Imke de Pater, an astronomer at UC-Berkeley, and a co-author on the study, has been studying gas giants with the VLA for over four decades to better understand their composition and what makes them unique. “At radio wavelengths, we probe below the visible cloud layers on giant planets. Since chemical reactions and dynamics will alter the composition of a planet’s atmosphere, observations below these cloud layers are required to constrain the planet’s true atmospheric composition, a key parameter for planet formation models,” she said. “Radio observations help characterize dynamical, physical, and chemical processes including heat transport, cloud formation, and convection in the atmospheres of giant planets on both global and local scales.”

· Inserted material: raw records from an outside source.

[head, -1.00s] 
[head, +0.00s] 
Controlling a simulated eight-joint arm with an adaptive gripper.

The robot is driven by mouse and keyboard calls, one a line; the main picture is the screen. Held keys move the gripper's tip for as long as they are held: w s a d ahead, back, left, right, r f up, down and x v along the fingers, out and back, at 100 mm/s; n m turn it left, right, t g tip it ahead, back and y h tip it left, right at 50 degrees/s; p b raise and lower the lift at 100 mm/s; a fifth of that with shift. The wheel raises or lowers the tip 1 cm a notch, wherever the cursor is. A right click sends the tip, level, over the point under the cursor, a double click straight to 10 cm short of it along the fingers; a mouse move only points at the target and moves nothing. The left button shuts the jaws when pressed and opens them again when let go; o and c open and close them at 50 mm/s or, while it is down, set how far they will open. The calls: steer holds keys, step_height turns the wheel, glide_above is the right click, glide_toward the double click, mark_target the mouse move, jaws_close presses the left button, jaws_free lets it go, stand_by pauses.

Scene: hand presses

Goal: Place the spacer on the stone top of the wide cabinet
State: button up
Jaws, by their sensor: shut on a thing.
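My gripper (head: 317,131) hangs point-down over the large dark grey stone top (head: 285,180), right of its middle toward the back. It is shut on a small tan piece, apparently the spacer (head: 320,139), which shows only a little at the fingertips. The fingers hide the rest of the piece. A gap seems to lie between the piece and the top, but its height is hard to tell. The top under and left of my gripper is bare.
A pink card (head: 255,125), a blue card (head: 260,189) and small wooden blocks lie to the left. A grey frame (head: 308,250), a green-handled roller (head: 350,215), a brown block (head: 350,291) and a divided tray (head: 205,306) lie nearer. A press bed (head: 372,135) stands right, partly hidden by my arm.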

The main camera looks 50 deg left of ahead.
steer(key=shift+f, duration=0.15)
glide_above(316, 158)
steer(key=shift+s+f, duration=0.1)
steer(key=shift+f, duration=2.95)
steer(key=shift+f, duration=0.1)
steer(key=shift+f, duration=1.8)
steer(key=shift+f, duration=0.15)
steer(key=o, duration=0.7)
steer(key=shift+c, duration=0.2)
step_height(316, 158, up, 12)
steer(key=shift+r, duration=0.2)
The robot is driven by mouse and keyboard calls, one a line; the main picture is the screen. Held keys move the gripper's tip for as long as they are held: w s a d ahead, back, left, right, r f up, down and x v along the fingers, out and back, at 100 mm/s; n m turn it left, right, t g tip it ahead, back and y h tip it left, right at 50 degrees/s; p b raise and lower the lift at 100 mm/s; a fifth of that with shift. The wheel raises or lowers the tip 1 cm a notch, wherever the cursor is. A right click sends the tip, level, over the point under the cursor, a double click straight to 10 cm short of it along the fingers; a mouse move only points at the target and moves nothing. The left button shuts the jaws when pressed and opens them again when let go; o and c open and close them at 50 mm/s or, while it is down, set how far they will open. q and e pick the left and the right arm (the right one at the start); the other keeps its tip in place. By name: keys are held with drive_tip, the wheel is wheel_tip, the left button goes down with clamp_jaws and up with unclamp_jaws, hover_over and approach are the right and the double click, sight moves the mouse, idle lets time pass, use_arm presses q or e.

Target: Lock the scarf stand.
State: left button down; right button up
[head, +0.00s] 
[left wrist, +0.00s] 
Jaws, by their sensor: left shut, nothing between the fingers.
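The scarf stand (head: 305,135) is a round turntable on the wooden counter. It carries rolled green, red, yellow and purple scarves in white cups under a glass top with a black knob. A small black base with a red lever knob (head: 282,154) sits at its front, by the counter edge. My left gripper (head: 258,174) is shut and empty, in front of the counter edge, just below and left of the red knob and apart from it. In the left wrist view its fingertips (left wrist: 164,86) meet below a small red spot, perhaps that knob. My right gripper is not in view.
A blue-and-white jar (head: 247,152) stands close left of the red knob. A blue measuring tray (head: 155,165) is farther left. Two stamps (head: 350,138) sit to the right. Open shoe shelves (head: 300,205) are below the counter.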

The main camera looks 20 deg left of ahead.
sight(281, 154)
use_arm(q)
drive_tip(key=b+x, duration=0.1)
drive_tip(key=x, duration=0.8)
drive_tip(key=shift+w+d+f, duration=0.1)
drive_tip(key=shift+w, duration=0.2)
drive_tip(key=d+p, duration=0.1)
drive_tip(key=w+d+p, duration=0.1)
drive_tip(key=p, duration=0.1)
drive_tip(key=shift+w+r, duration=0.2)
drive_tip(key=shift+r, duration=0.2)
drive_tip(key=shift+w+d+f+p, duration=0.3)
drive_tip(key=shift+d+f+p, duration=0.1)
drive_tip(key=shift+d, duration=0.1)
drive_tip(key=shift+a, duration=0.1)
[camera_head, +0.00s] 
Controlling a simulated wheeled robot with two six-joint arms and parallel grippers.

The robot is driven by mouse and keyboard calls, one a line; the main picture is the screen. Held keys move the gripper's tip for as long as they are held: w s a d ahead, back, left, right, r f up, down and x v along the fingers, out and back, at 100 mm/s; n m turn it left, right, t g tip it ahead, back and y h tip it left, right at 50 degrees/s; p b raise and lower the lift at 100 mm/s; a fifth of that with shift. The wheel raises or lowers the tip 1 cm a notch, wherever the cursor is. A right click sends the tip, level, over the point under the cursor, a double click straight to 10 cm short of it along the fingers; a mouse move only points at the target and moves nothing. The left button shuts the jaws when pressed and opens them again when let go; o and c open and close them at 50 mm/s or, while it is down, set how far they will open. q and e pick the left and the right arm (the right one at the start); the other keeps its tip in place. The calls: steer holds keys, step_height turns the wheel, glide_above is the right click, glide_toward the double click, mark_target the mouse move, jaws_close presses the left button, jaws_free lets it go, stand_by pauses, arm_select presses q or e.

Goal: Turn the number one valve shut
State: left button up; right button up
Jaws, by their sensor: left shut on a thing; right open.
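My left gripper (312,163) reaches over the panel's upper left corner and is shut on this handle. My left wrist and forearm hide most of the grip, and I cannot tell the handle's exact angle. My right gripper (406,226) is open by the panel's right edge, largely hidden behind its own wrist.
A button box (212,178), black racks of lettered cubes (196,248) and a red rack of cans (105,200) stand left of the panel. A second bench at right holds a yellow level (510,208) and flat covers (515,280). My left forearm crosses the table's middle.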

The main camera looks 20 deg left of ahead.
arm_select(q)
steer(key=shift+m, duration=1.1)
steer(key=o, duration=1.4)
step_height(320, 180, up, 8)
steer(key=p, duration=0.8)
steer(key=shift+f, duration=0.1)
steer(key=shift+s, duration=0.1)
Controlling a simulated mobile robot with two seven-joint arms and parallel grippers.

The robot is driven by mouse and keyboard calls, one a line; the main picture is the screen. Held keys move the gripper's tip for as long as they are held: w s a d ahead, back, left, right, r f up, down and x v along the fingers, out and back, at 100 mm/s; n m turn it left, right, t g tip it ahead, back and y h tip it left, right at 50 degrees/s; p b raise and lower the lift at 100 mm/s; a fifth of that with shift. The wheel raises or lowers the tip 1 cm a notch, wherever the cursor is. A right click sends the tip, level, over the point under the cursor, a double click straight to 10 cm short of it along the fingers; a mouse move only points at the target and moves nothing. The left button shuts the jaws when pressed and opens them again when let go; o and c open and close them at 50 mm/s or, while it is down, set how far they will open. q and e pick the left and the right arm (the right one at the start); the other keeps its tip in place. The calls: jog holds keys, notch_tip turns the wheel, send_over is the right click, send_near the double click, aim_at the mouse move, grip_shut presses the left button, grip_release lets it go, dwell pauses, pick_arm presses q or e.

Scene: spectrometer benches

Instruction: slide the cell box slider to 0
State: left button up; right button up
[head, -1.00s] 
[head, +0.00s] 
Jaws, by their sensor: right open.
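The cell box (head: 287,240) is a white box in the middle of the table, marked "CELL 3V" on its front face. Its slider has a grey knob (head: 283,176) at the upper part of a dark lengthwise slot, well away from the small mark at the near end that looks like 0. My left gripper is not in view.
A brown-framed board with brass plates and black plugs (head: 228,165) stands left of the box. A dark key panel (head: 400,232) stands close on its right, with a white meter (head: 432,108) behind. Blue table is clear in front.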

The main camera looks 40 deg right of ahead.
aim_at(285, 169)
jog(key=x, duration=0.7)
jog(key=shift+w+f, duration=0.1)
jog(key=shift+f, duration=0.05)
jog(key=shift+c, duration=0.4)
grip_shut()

With the power of radio to look beyond the clouds in the troposphere, the team found something surprising: anomalies in the concentration of ammonia gas in Saturn’s atmosphere, which they connected to the past occurrences of megastorms in the planet’s northern hemisphere. According to the team, the concentration of ammonia is lower at mid-altitudes in the atmosphere but has become enriched at lower altitudes. They believe that the ammonia is being transported from the upper to the lower atmosphere via the processes of precipitation and re-evaporation. What’s more, that effect can last for hundreds of years.

The study further revealed that although both Saturn and Jupiter are both made of hydrogen gas, the two gas giants are remarkably dissimilar. While Jupiter does have tropospheric anomalies, they have been tied to its zones— whitish bands— and belts— darkish bands, and are not caused by storms like they are on Saturn. This considerable difference between these neighboring gas giants is challenging what scientists know about the formation of megastorms on gas giants and other planets and may inform how they’re found and studied on exoplanets in the future. 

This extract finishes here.